One idea that is increasingly appearing in languages like Roc is programming in a functional non-mutating style, but using alias analysis the compiler can determine that it’s safe to mutate an array in place under the hood. That way you can (ideally) get the reasoning benefits of functional programming without the performance cost.

xiaodai · September 11, 2024, 8:22am

Very interest. I wonder how successful is this approach and what the coverage ie are there lots of corner cases?

CameronBieganek · September 11, 2024, 11:39am

I’m no expert on compilers, but I would have thought that the compilers for pure, functional languages like Haskell would already be doing this.

foobar_lv2 · September 11, 2024, 1:08pm

I don’t know whether I misunderstood you here, but: This is probably a really really terrible idea.

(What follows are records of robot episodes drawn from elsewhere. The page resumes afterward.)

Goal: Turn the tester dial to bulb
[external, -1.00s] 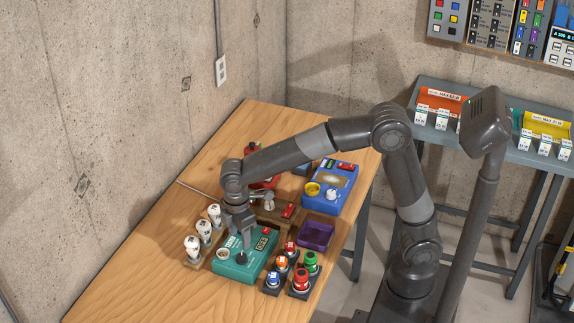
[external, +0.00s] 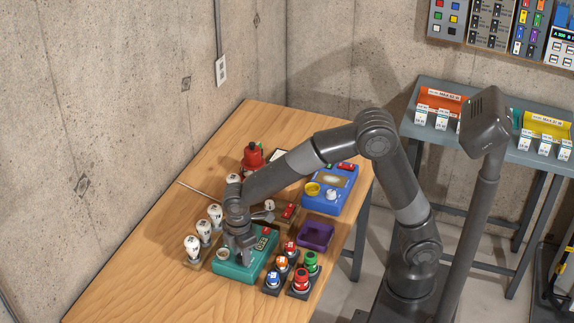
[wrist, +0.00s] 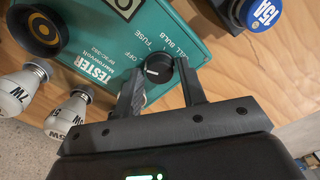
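The teal tester (external: 235,265) sits on the wooden table, with a cream round socket on its left. My gripper (external: 242,254) is over its front part, pointing down. In the wrist view the tester (wrist: 95,38) shows OFF, FUSE, CELL and BULB labels around a black dial (wrist: 158,68) with a white mark. The mark lies on the side nearer OFF; its exact setting is unclear. The fingers of my gripper (wrist: 160,76) are apart, one on each side of the dial. They look open, with slight gaps; contact is not clear.
White bulbs (external: 204,230) stand left of the tester. Coloured round-topped items (external: 302,280) stand close on its right. A purple tray (external: 316,236), a blue device (external: 330,190) and a red item (external: 252,156) are behind. The table's front left is clear.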

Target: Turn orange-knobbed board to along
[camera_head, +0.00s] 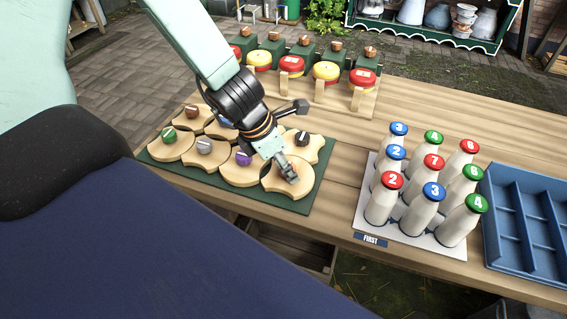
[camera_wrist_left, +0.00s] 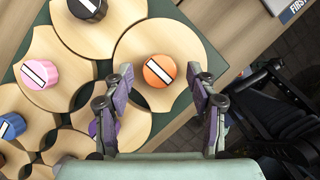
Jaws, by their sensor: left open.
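The orange-knobbed board (camera_wrist_left: 150,36) is pale wood, rounded with scooped sides, and lies on the green base at its near right corner. It also shows in the head view (camera_head: 301,182), partly behind my left gripper (camera_head: 288,177). Its orange knob (camera_wrist_left: 159,71) has a white bar slanting from upper left to lower right. The knob is hidden by my gripper in the head view. In the wrist view my left gripper (camera_wrist_left: 160,75) is open, a finger on each side of the knob with gaps. I cannot tell how far above the board the tips are. My right gripper is not in view.
Similar boards with green (camera_head: 169,134), purple (camera_head: 243,158) and black (camera_wrist_left: 87,8) knobs lie close by on the green base (camera_head: 304,204). White bottles (camera_head: 380,206) and a blue crate (camera_head: 508,263) stand right. A wooden rack (camera_head: 340,99) is behind. Bare tabletop lies between base and bottles.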

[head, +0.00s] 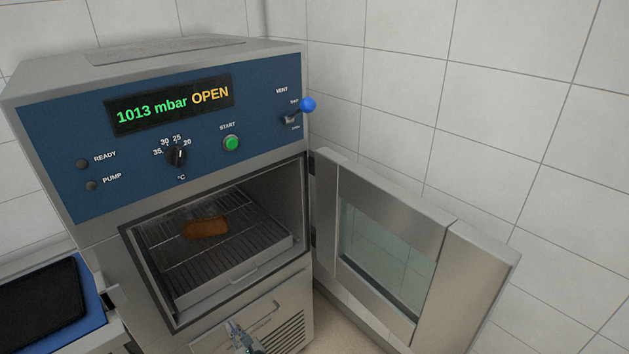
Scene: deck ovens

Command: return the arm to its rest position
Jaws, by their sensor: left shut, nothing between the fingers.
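My left gripper (238,331) shows at the bottom edge of the head view, in front of the lower panel of the machine. Its fingers are shut and nothing shows between them. It is below the open chamber and apart from the loaf inside. Most of the arm behind it is out of the picture. My right gripper is not in view.
The vacuum chamber machine (60,115) stands ahead, its display reading 1013 mbar OPEN. Its glazed door (390,245) swings out to the right. A brown loaf (206,228) lies on the wire rack (180,270). A dark tray (42,300) sits at lower left.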

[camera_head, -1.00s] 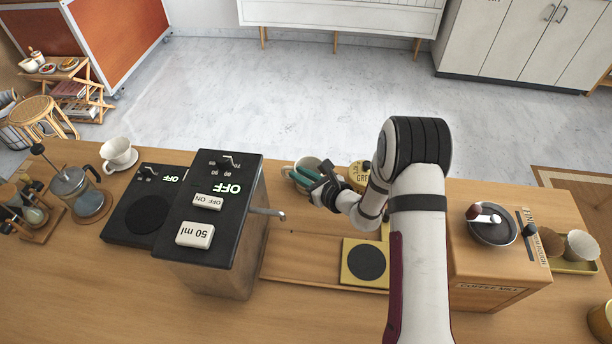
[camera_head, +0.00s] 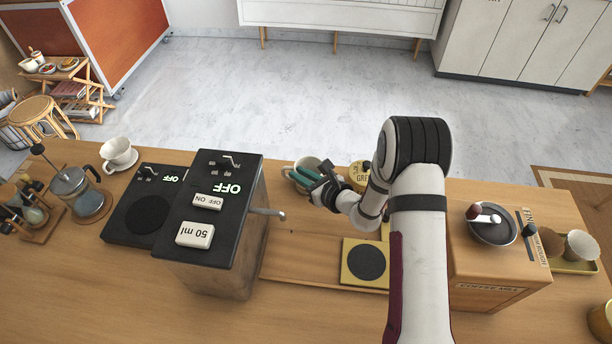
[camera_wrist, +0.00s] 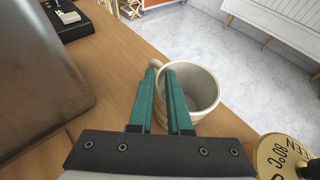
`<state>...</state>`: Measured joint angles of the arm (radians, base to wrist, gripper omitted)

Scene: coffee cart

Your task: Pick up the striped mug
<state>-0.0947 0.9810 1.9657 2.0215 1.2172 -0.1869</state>
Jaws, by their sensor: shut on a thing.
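A pale mug (camera_head: 307,163) stands near the far edge of the wooden counter, right of the black-topped machine. My gripper (camera_head: 303,175) reaches the mug's near side with teal fingers. In the wrist view the gripper (camera_wrist: 160,70) is shut on the mug at its handle, with one finger on each side. The fingers hide part of the handle and the near wall.
A yellow tin (camera_head: 359,176) stands close to the right of the mug. The black-topped machine (camera_head: 215,215), with its spout, stands to the left. A yellow-edged scale (camera_head: 349,274) lies nearer, and a coffee mill (camera_head: 500,268) stands at right. A white cup (camera_head: 119,150) sits far left.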

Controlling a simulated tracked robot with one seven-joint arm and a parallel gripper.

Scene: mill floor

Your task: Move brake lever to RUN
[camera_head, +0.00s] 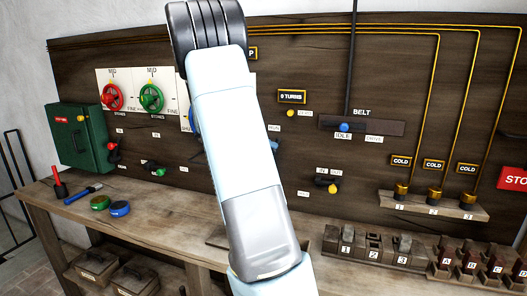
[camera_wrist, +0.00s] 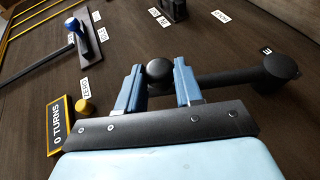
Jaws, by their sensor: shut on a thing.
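The brake lever appears to be the black bar (camera_wrist: 222,83) in the wrist view, running from a round pivot (camera_wrist: 282,67) at right to a black ball knob (camera_wrist: 160,72). My gripper (camera_wrist: 158,66) is shut on this knob, with one blue finger on each side. A small white label (camera_wrist: 221,17) lies on the panel beyond the bar; its word is too small to read surely.
The 0 TURNS sign (camera_wrist: 60,124) and a yellow knob (camera_wrist: 84,106) are close left of my gripper. The belt lever's blue knob (camera_head: 344,127) stands at IDLE. A yellow-knobbed lever (camera_head: 332,188) is lower right. A bench (camera_head: 150,210) with loose tools runs below the panel.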

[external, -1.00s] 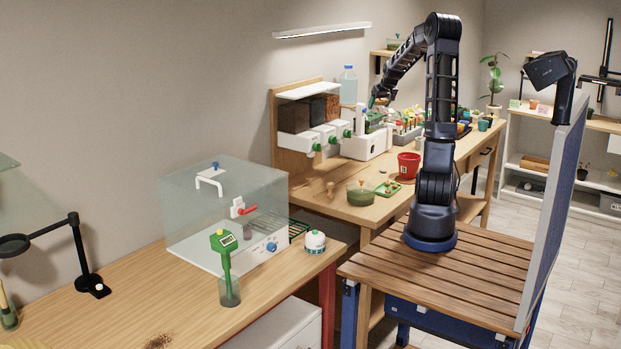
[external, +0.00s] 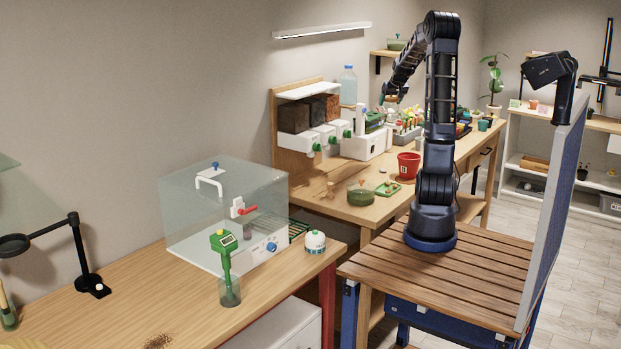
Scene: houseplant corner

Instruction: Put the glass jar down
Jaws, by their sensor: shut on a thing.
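My gripper (external: 388,97) is at the end of the raised arm, above the back bench beside the white dispenser boxes. It is small and dark here. It is shut on a thing that I take to be the glass jar. The jar's outline cannot be made out against the cluttered background. I cannot tell its tilt or its height above the bench (external: 345,208).
A white machine (external: 365,147), plant trays (external: 407,136) and a red pot (external: 408,165) crowd the back bench. A green glass bowl (external: 361,193) and green tray (external: 388,188) stand nearer. A glass beaker (external: 230,292) holds a green meter on the front bench.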

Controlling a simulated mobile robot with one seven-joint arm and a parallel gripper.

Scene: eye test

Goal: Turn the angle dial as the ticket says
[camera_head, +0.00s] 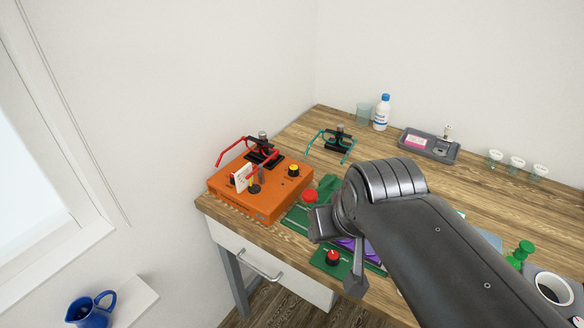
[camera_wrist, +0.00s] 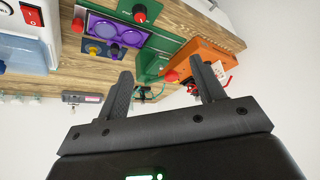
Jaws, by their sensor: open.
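My gripper (camera_head: 335,265) is open and empty above the table's front edge; its two fingers also show apart in the wrist view (camera_wrist: 163,75). Below it, a green panel (camera_head: 318,262) carries a red-topped black knob (camera_head: 333,256), which also shows in the wrist view (camera_wrist: 140,13). An orange box (camera_head: 262,205) to the left has a yellow-topped black knob (camera_head: 293,170) and a dark knob (camera_head: 254,189). A white card (camera_head: 242,178), perhaps the ticket, stands on the box; its writing is too small to read. I cannot tell which knob is the angle dial.
A red round button (camera_head: 310,195) sits on the green unit beside the orange box.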

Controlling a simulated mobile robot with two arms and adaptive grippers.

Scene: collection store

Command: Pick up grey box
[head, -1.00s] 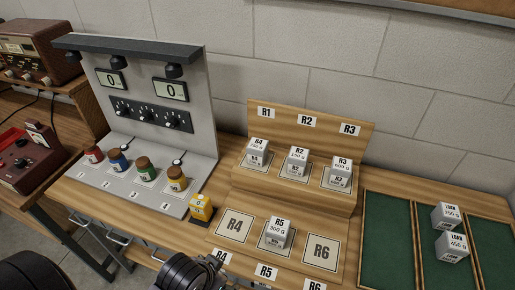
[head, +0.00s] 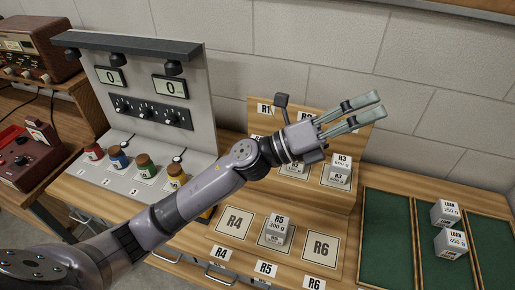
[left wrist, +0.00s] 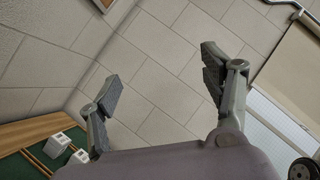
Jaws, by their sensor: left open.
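Several small grey boxes with white labels are in the head view. The R5 box (head: 275,233) sits on the R5 square of the lower step, and the R3 box (head: 338,172) sits on the upper step. Another grey box (head: 294,171) beside it is partly hidden by my left gripper. Two grey LOAN boxes (head: 446,214) (head: 451,244) stand by the green tray sections; two boxes also show in the left wrist view (left wrist: 57,145). My left gripper (head: 380,104) is open and empty, above the stand in front of the wall. It frames bare wall in its wrist view (left wrist: 160,80).
The wooden stand (head: 320,248) has empty R4 and R6 squares. A grey panel (head: 195,110) with displays and several coloured jars stands at left. Green-lined trays (head: 388,240) lie at right. My left arm covers much of the bench front and the yellow box.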

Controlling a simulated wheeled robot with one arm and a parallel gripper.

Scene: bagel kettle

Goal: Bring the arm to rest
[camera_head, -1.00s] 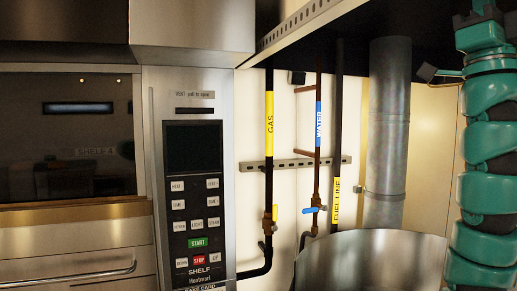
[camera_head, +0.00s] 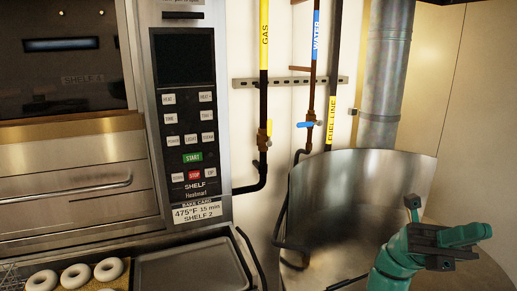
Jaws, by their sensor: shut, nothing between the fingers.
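My teal and black arm reaches into the lower right of the head view, in front of the curved steel kettle wall (camera_head: 350,200). My gripper (camera_head: 462,235), at the arm's upper end, is small in the picture. It is shut, with nothing held. A small dark and teal part on a thin stalk stands up to its left. The rest of the arm is cut off by the bottom edge.
An oven with a control panel (camera_head: 186,120) is at left. Below it are several pale bagels (camera_head: 75,276) and a bare metal tray (camera_head: 190,275). The gas pipe (camera_head: 263,90), water pipe (camera_head: 313,80) and steel duct (camera_head: 385,80) run up the wall.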

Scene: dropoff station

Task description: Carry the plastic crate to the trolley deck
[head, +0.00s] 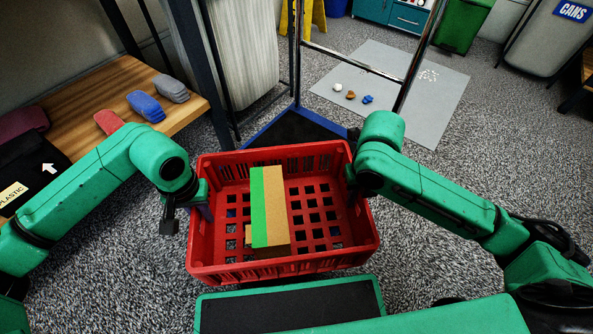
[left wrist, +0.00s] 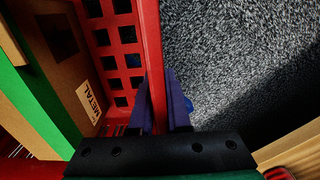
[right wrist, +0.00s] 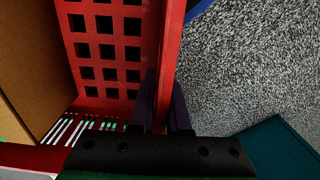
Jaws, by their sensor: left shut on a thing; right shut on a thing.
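The red plastic crate (head: 365,232) hangs level in front of me in the head view, above the carpet. My left gripper (head: 204,200) is shut on its left wall; the left wrist view shows the red wall (left wrist: 150,50) between the fingers (left wrist: 161,108). My right gripper (head: 352,180) is shut on its right wall, also seen between the fingers (right wrist: 164,108) in the right wrist view. A cardboard box with a green stripe (head: 270,205) stands inside the crate. The trolley deck (head: 287,128), dark with a blue rim, is just beyond the crate, partly hidden by it.
Metal trolley posts (head: 418,55) rise around the deck. A wooden bench (head: 120,85) with cloth-like items stands at the left. A grey mat (head: 425,110) with small scraps lies beyond right. A grey cans bin (head: 545,45) and a green bin (head: 465,25) stand at the back right.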

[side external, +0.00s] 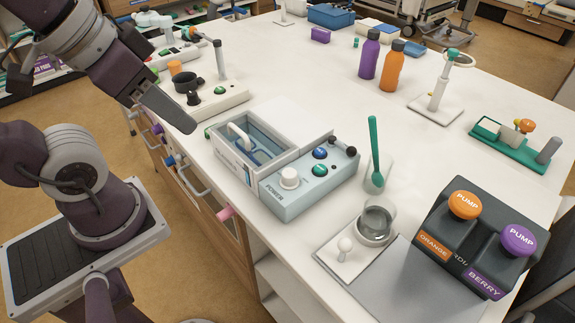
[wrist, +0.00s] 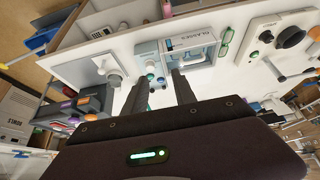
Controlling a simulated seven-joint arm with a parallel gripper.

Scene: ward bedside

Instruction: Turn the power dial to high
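The power dial (side external: 289,178) is a white round knob on the front panel of a pale blue and white device (side external: 320,190), beside the word POWER. Its pointer setting is too small to read. Blue and green buttons sit behind it on the same panel. The device shows in the wrist view (wrist: 151,50), with the dial small and indistinct. My gripper (wrist: 158,74) is open and empty, its two dark fingers apart.
An open tray section (side external: 262,140) adjoins the panel on the left. A green-handled tool (side external: 375,150), a small beaker (side external: 376,222) and a pump unit (side external: 478,235) stand to the right. A beige switch box (side external: 205,103) is behind left. The white table is clear toward the middle back.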

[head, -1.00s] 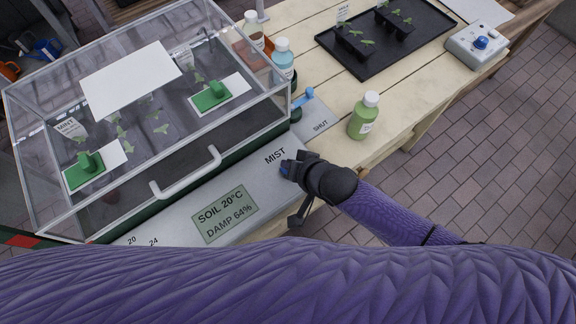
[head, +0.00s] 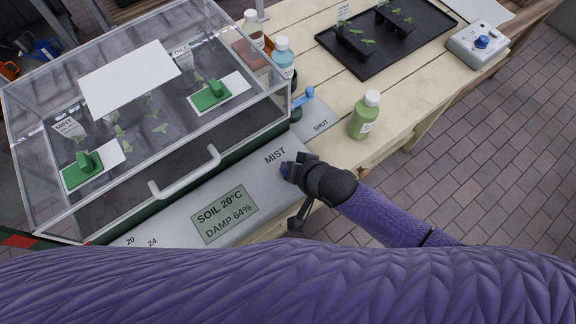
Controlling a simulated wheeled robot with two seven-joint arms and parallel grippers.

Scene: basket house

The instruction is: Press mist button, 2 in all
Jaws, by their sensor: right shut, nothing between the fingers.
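The propagator's grey control panel (head: 262,186) carries the printed word MIST (head: 275,156) and a display (head: 225,214) reading SOIL 20°C, DAMP 64%. My right gripper (head: 287,170) is shut and empty, with its tips at the panel just below and right of the MIST label. A small blue patch shows at the tips, likely the mist button. The gripper hides most of that spot, and I cannot tell whether it is touching or pressed in. My left gripper is not in view; a purple arm sleeve fills the bottom of the view.
A clear-lidded propagator (head: 140,120) with a white handle stands behind the panel. A blue lever (head: 303,99) sits near the SHUT label. A green bottle (head: 365,115) stands right of the panel. A black seedling tray (head: 385,42) and a grey box with a blue knob (head: 478,44) are further right.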

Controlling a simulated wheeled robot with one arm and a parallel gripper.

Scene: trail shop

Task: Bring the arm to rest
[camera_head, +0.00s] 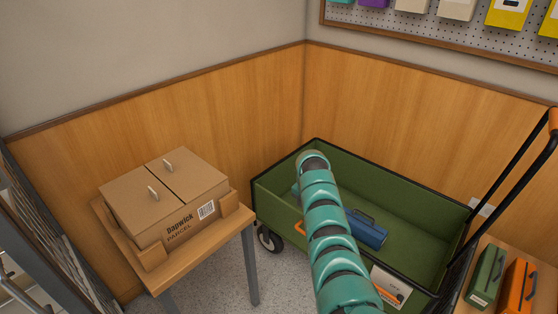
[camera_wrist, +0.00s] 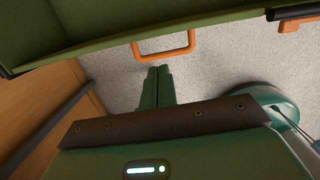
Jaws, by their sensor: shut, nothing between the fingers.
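My teal arm (camera_head: 330,225) reaches up and away over the near side of the green cart in the head view. My gripper's fingers (camera_wrist: 161,82) show in the wrist view, shut together with nothing between them. The floor (camera_wrist: 215,70) is behind them, and an orange handle (camera_wrist: 163,45) on the cart is just beyond their tips. I cannot tell the gap to the handle. In the head view the fingers are hidden behind the arm.
The green cart (camera_head: 424,215) holds a blue case (camera_head: 366,234). A parcel box (camera_head: 165,200) sits on a wooden table (camera_head: 205,257) at left. Green (camera_head: 486,278) and orange (camera_head: 520,285) cases stand at lower right. Wood-panelled walls close the corner behind.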

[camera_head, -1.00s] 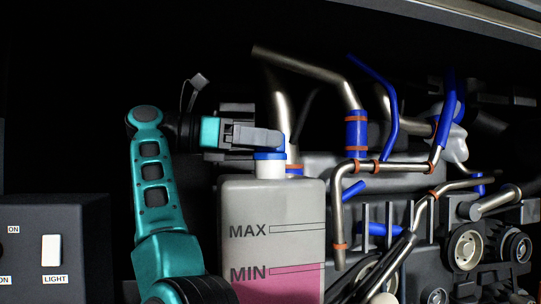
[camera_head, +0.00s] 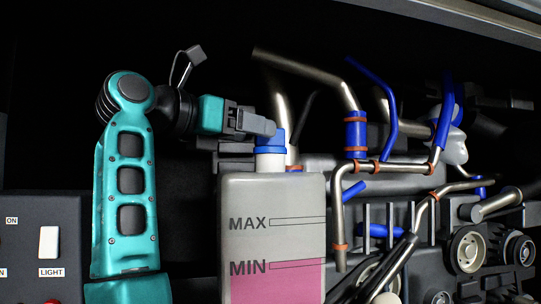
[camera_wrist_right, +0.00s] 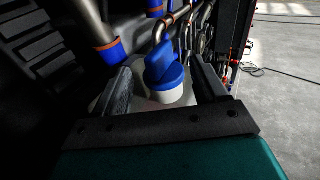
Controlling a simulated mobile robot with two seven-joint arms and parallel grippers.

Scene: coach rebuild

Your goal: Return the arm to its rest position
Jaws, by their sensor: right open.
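My teal right arm (camera_head: 130,190) rises at the left of the head view and bends right at its top joint. Its right gripper (camera_head: 262,124) is just beside and above the blue cap (camera_head: 270,142) of a reservoir. In the right wrist view, the open fingers (camera_wrist_right: 162,88) stand on either side of the blue cap (camera_wrist_right: 165,75), with gaps visible. The cap sits on the white neck of the grey reservoir (camera_head: 250,195), which holds pink fluid near the MIN mark. My left gripper is not in view.
Metal pipes with blue hoses and orange bands (camera_head: 356,130) crowd the right side. Pulleys (camera_head: 468,250) are at lower right. A dark control box (camera_head: 50,215) with a LIGHT switch stands at lower left. The space above the arm is dark.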

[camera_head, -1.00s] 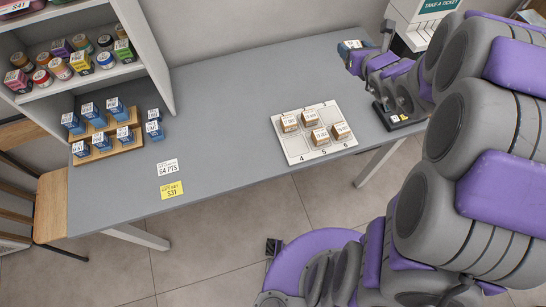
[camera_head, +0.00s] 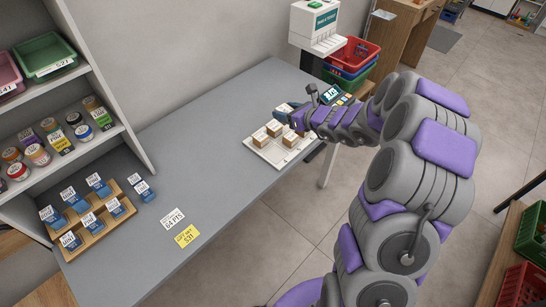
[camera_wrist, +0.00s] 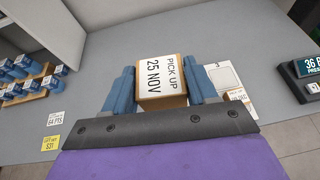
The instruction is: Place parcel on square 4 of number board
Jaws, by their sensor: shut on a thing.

In-place mutating and return-new-object APIs are quite different, and letting something as brittle and unpredictable and heuristic as alias analysis decide on that is terrible!

Both kind of APIs become the same if you have exclusive ownership / a unique_ptr / can use something like move in C++.

This is nice! I am not against that, and whether to call that “mutating” or “functional” is potato-potato.

So potato-potato whether you consider this rust-style “I exclusively own the object so it’s safe to mutate” vs C+±style “I own the object so it’s safe to std::move it to reconstruct a new object that happens to be the old object post mutation”. In the end, you must provide the same guarantees to the compiler, and get the same machine code emitted.

But this should not be an “optimization”, it is core semantic that must be part of the language type system and contract. Not fickle alias analysis, a strict language guarantee that is ideally obvious and legible to the programmer.

It is especially noteworthy (albeit tautological) that all the amazing and interesting programming patterns that require persistent datastructures cannot ever permit this optimization.